The idea is simple. STIR/SHAKEN is the technical standard that digitally signs caller ID so the receiving end can verify whether the number shown is real. Not every provider can deploy it fully, especially on older TDM (copper-based) networks. For those that can't, the FCC requires a written robocall mitigation program that spells out what they're doing instead. The database is the public record of who has done which.
Here's the part that matters. When a downstream provider (one that receives calls) checks the database and finds that an originating provider isn't listed, the downstream provider has to block all traffic from that originating provider [3]. That's the enforcement mechanism. It's not a fine. It's a total traffic block that kills your ability to complete calls.
For any company that originates calls on the U.S. public switched telephone network (PSTN), this is infrastructure, not paperwork. Skip the database and your calls don't complete. Full stop.
Who is required to register in the robocall mitigation database?

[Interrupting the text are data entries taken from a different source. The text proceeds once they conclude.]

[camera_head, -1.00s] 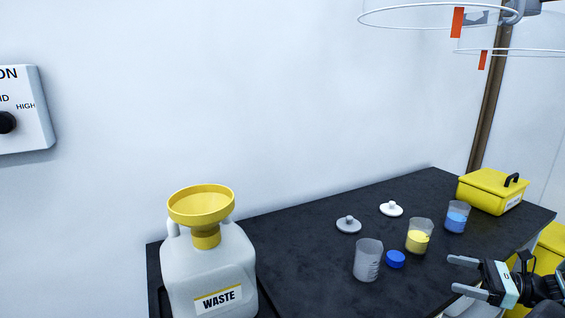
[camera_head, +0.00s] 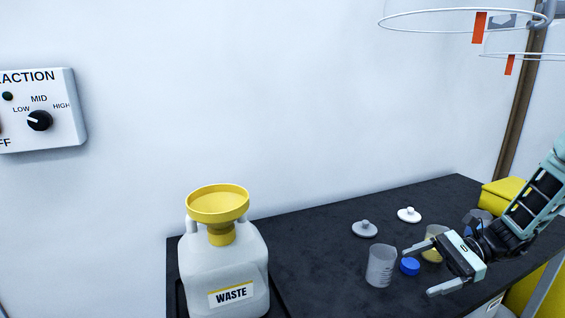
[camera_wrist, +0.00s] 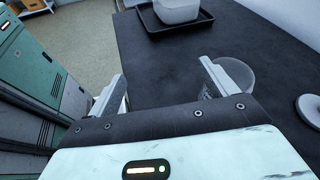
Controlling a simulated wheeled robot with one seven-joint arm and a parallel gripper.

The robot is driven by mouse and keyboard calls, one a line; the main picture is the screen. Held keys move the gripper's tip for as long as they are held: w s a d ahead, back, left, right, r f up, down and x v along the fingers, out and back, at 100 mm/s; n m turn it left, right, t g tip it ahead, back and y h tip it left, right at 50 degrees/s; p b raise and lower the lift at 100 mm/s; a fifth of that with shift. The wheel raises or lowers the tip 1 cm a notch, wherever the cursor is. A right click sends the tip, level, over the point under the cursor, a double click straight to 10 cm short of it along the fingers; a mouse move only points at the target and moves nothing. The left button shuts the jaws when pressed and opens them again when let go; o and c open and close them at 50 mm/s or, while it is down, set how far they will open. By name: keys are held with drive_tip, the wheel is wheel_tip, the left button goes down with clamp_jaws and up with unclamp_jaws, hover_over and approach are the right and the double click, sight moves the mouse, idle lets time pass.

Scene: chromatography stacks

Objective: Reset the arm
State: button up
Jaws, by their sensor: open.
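My gripper (camera_head: 428,268) reaches in from the right in the head view, over the front right of the black table (camera_head: 320,235). Its two fingers are spread apart with nothing between them. In the wrist view my gripper (camera_wrist: 163,82) is open over the table edge, and its right finger overlaps an empty clear beaker (camera_wrist: 238,75). In the head view this beaker (camera_head: 381,266) stands upright just left of the fingers. My arm partly hides a beaker of yellow liquid (camera_head: 432,256) and a beaker behind it.
A blue cap (camera_head: 410,266) lies beside the empty beaker. A grey lid (camera_head: 364,229) and a white lid (camera_head: 409,215) lie farther back. A white waste jug (camera_head: 225,270) with a yellow funnel (camera_head: 218,203) stands at the left. A yellow box (camera_head: 503,192) is partly hidden at right.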

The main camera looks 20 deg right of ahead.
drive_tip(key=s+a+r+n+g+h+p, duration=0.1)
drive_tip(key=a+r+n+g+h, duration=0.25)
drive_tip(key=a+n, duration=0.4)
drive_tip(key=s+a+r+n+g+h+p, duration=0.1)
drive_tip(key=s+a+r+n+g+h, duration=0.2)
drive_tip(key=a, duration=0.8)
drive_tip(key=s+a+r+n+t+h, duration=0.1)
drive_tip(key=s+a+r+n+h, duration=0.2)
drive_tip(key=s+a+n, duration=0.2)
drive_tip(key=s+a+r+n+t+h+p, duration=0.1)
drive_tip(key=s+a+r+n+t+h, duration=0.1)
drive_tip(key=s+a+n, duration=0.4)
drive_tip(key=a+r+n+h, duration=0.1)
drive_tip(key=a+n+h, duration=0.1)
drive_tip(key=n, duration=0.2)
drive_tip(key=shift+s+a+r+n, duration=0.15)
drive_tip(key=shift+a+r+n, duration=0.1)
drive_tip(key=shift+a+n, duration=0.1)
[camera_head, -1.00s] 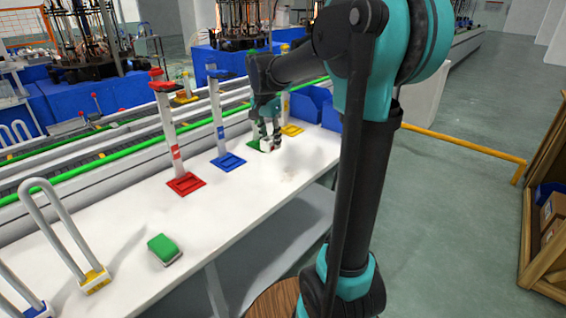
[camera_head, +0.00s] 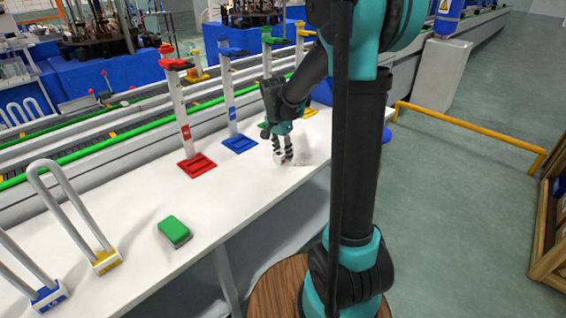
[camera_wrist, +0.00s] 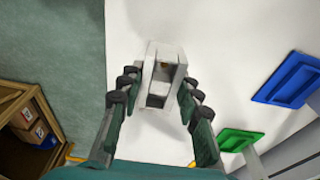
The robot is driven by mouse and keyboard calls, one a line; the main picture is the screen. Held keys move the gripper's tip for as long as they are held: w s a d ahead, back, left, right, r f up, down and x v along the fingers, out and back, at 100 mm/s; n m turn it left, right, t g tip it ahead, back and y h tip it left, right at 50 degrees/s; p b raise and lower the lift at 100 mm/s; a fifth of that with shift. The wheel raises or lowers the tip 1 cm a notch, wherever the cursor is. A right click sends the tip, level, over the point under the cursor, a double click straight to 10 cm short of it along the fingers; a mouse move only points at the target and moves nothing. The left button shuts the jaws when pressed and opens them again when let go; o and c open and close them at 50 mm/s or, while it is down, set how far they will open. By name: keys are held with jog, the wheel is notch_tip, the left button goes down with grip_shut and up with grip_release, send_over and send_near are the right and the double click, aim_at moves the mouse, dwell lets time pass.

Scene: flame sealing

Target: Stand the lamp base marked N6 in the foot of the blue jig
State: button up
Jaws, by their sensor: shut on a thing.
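My gripper (camera_head: 283,158) is shut on a small white block-like piece, probably the lamp base (camera_wrist: 163,72), with a dark recess on its face. In the wrist view it sits between the two fingertips; no N6 mark is readable. In the head view the gripper points down, low over the white table, to the right of the blue jig and nearer the front edge. The blue jig (camera_head: 229,90) is an upright post with a flat blue foot (camera_head: 240,143). That foot shows empty at the right of the wrist view (camera_wrist: 289,79).
A red jig (camera_head: 196,165) stands left of the blue one; the green foot (camera_wrist: 238,140) shows beside it in the wrist view. A green-topped block (camera_head: 174,230) and U-shaped tubes with yellow (camera_head: 106,262) and blue (camera_head: 48,295) bases stand on the table's left.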

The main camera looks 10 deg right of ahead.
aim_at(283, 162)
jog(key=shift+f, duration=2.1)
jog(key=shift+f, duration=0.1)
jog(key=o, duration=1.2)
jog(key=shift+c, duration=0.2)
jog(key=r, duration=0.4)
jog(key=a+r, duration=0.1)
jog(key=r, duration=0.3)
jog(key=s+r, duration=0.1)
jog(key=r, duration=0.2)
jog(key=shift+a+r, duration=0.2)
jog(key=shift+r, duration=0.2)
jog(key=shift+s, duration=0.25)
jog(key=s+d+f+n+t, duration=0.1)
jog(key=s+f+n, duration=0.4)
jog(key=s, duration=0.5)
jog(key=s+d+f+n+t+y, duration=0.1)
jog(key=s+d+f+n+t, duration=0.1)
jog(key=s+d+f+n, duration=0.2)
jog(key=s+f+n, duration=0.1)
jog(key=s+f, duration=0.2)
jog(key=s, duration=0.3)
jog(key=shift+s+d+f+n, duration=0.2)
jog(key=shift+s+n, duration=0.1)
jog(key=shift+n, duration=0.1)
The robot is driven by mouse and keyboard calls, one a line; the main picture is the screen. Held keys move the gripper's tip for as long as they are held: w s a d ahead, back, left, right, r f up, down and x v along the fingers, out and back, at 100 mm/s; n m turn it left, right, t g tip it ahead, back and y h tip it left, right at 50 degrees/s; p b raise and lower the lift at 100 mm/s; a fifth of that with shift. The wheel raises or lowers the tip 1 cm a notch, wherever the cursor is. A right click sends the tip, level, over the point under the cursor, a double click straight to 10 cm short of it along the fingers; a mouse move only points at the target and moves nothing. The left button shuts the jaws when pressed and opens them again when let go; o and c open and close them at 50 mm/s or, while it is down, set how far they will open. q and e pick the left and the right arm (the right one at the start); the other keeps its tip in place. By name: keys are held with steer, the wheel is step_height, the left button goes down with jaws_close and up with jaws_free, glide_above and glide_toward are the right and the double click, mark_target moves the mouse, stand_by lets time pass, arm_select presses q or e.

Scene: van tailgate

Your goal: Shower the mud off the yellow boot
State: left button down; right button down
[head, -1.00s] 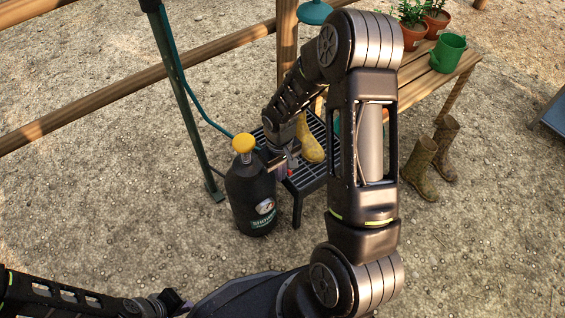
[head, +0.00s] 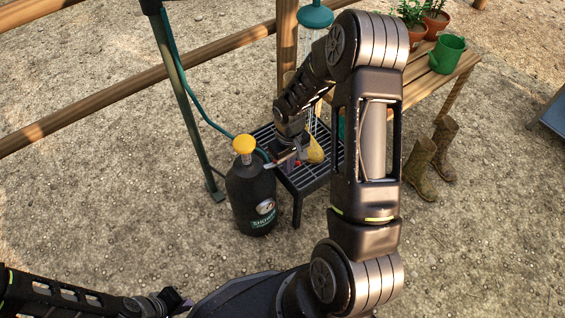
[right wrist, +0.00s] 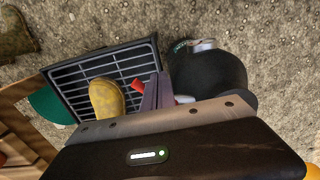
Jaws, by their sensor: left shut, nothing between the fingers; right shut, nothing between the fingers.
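The yellow boot (head: 315,151) stands on the black grate stand (head: 309,178), partly hidden by my right arm. In the right wrist view the boot (right wrist: 106,100) shows brownish specks. The teal shower head (head: 315,15) hangs above, and thin pale water streaks fall from it onto the boot. My right gripper (head: 281,160) is shut and empty at the grate's near left side, between boot and tank. In the right wrist view its fingers (right wrist: 153,92) are beside a small red part (right wrist: 138,84); I cannot tell whether they touch. My left gripper (head: 176,301) is shut and empty at bottom left.
A black tank (head: 251,196) with a yellow knob (head: 243,143) stands left of the grate. A green post (head: 184,100) carries the hose (head: 190,92). Muddy boots (head: 420,168) stand right of my arm, by a wooden bench (head: 425,78) with a green watering can (head: 448,53).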

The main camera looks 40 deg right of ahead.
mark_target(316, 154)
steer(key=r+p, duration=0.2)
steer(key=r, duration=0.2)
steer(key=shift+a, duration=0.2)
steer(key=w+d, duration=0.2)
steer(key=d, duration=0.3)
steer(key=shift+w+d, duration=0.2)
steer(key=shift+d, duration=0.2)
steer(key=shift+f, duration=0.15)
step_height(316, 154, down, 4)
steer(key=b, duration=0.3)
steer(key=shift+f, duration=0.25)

The FCC's rules cover "voice service providers" as defined in 47 CFR 64.6300 [4]. That catches several kinds of company:
- U.S.-based originating providers (companies that put calls onto the PSTN)

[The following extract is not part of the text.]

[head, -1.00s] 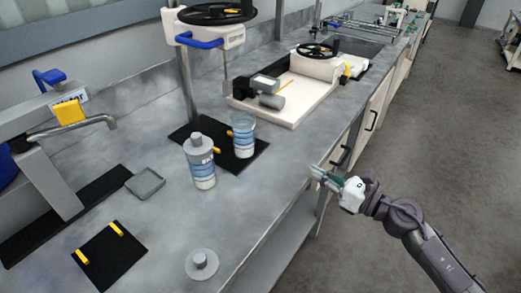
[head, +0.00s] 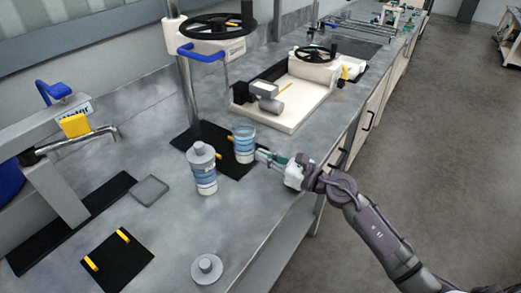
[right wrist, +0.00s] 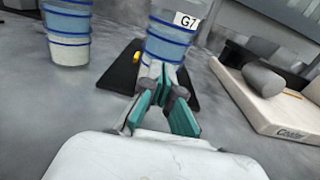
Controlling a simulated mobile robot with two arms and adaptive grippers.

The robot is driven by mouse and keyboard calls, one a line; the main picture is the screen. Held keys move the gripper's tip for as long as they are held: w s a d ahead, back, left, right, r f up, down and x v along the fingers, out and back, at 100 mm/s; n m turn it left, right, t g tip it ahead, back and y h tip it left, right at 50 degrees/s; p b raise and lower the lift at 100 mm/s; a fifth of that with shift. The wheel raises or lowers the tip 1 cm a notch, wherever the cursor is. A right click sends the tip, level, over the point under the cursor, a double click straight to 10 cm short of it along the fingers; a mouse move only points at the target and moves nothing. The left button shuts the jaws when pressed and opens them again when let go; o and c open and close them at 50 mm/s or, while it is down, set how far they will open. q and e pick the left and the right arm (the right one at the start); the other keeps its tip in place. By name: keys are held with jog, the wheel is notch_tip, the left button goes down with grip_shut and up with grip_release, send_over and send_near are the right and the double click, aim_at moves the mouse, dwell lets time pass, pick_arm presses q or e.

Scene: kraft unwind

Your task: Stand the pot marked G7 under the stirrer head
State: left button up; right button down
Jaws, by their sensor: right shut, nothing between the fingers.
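The pot marked G7 (head: 244,144), a clear pot with blue bands, stands upright on the black base plate (head: 221,164) of the stirrer. Its G7 label shows in the right wrist view (right wrist: 170,40). The stirrer head (head: 213,48), white with a blue handle and a black wheel, is on a post above the plate, with a thin rod hanging down. The pot is toward the plate's front right from the post. My right gripper (head: 262,156) is shut and empty, its fingertips close to the pot's side; I cannot tell whether they touch. It shows in the right wrist view too (right wrist: 160,85).
A grey-lidded banded bottle (head: 203,172) stands left of the pot, close by. A loose grey lid (head: 207,268) lies near the front edge. A black mat with yellow strips (head: 118,262) and a tap (head: 80,143) are at left. A white machine (head: 300,95) stands behind right.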

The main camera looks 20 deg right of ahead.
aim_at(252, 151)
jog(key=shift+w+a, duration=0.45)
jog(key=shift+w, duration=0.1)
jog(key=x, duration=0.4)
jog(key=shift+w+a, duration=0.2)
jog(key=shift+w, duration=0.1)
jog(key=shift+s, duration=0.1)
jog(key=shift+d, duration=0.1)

- Gateway providers (companies that bring foreign-originated calls into the U.S. network)
- Intermediate providers that carry or hand off calls between originating and terminating providers
- Terminating providers that complete calls to end users
The obligation is tiered. Originating providers carry the heaviest load: they have to certify their STIR/SHAKEN status and, if they're not fully implemented, file a robocall mitigation program. Gateway providers have had their own hard deadline since June 30, 2022 [1]. Intermediate and terminating providers register too, but with lighter documentation.
Small voice providers (those with 100,000 or fewer subscriber lines) got extra time to implement STIR/SHAKEN on their TDM networks. They still had to be in the database by the original June 30, 2021 registration deadline [1].

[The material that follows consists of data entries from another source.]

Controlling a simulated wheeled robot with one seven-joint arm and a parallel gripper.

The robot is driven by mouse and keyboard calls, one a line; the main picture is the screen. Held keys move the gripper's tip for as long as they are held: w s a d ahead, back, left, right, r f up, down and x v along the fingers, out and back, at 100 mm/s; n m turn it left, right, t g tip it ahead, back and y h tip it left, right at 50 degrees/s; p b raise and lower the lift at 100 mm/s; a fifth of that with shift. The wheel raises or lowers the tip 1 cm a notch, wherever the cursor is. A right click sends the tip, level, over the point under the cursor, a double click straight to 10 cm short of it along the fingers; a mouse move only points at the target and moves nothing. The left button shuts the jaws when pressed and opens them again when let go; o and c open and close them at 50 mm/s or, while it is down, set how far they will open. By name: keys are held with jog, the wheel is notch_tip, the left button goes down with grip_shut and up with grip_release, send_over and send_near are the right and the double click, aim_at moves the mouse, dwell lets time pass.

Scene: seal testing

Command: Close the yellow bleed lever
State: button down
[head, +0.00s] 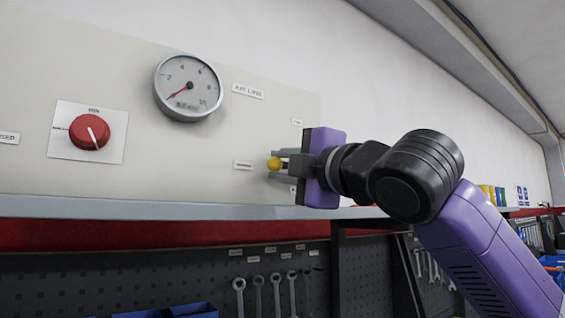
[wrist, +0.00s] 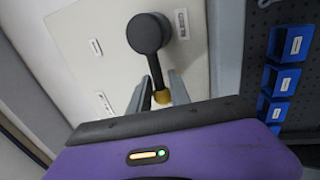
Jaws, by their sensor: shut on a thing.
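The bleed lever shows in the wrist view as a dark round hub (wrist: 148,33) on the pale panel, with a dark arm and a yellow tip (wrist: 162,97). In the head view only its yellow knob (head: 274,163) shows clearly; the hub and arm are hidden or hard to make out. My gripper (head: 271,165) reaches in from the right, with one grey finger above the knob and one below. In the wrist view my gripper (wrist: 157,92) has its fingers on both sides of the lever's end and is shut on it.
A round pressure gauge (head: 188,87) with a red needle and a red rotary knob (head: 89,132) sit on the panel (head: 230,50) to the left. A grey ledge (head: 150,208) runs below, above hanging wrenches (head: 276,290). Blue bins (wrist: 291,43) show at right in the wrist view.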

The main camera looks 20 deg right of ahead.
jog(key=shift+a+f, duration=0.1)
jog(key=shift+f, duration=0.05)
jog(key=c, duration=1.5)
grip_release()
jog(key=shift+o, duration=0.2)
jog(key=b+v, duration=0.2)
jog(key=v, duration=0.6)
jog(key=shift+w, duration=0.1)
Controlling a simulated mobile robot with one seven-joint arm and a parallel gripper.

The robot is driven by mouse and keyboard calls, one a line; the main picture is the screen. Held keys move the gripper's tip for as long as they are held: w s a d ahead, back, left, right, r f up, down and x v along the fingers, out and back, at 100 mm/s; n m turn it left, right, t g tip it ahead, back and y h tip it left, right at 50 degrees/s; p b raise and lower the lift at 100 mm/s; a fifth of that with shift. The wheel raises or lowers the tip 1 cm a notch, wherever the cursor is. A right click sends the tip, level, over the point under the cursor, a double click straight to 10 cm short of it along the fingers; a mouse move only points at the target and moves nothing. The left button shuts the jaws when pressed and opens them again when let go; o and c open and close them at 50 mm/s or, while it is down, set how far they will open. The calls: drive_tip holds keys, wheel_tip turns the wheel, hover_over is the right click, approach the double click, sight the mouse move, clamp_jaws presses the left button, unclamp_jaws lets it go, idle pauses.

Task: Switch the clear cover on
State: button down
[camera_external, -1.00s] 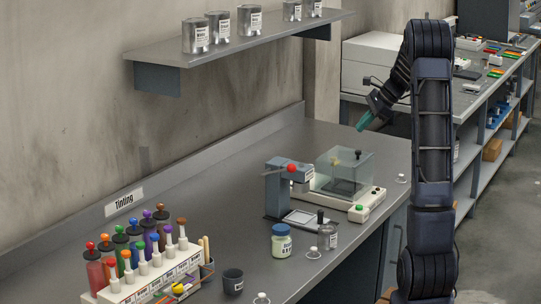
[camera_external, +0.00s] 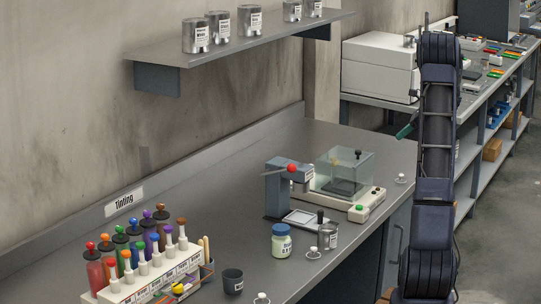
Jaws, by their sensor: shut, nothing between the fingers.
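The clear cover (camera_external: 333,171) is a see-through box with a black knob on top. It sits over the plate of a pale scale-like device (camera_external: 367,204) on the grey bench. A green button (camera_external: 361,208) is on the device's front corner, with small dark marks along the same front edge. My gripper (camera_external: 405,131) shows as a teal tip just left of my arm, beyond the bench's right edge. It is shut and empty, apart from the device and up and to the right of it. My arm hides most of the wrist.
A grey press with a red knob (camera_external: 292,168) stands directly left of the device. A rack of colour bottles (camera_external: 150,265) is at lower left. A white box (camera_external: 380,68) stands on the far bench.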

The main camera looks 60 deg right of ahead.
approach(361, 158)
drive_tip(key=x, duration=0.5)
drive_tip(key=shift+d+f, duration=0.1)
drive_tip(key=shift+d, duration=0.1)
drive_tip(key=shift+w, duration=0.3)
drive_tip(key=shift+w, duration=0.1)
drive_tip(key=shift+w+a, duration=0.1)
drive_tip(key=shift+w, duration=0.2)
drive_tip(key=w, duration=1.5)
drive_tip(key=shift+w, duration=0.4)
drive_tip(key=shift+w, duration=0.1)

Run an outbound sales team that buys voice from a carrier? You're probably not the "voice service provider" and you don't register yourself. Your carrier does. But confirm your carrier is in the database, because their absence blocks your calls. If you run your own SIP infrastructure or act as a reseller that terminates calls through your own numbers, talk to a telecom attorney about whether you count as a provider.
For companies running cold calling campaigns, this matters because the STIR/SHAKEN attestation level your carrier gives your calls (A, B, or C) affects whether they show as "Likely Spam" on recipients' phones.
What are the registration deadlines for the FCC database?
The original deadline for most U.S.-based voice service providers to register was June 30, 2021 [1]. By that date, providers had to be in the database with either a STIR/SHAKEN certification or a robocall mitigation program on file.
Gateway providers, which handle foreign-originated traffic entering the U.S., had a separate deadline of June 30, 2022 [10]. The FCC keeps tightening rules for gateway providers because international robocall traffic has been a stubborn problem.
Missed the original deadline? You are not permanently barred. The database takes new registrations on a rolling basis. But every day you're unregistered is a day downstream providers can legally block your traffic. File now.
The FCC has also ordered downstream providers to check the database and block traffic from unregistered providers within 30 days of a provider landing on the FCC's non-compliant list [3]. The cost of a missed deadline is real and near-immediate.
What information do you need before you start the registration?
Before you log into the FCC filing system, pull these items together. Miss one and your submission stalls.
FCC Registration Number (FRN). Every filer needs one. You get it through the FCC's CORES system (Commission Registration System). If your company has ever filed anything with the FCC, you probably already have one [5].
Your 499 Filer ID. If you file an FCC Form 499 (the annual revenue report most voice providers file), you need that ID. Some smaller providers are exempt from Form 499 but still register in the database.
Legal company name and principal business address. These have to match your FRN record exactly.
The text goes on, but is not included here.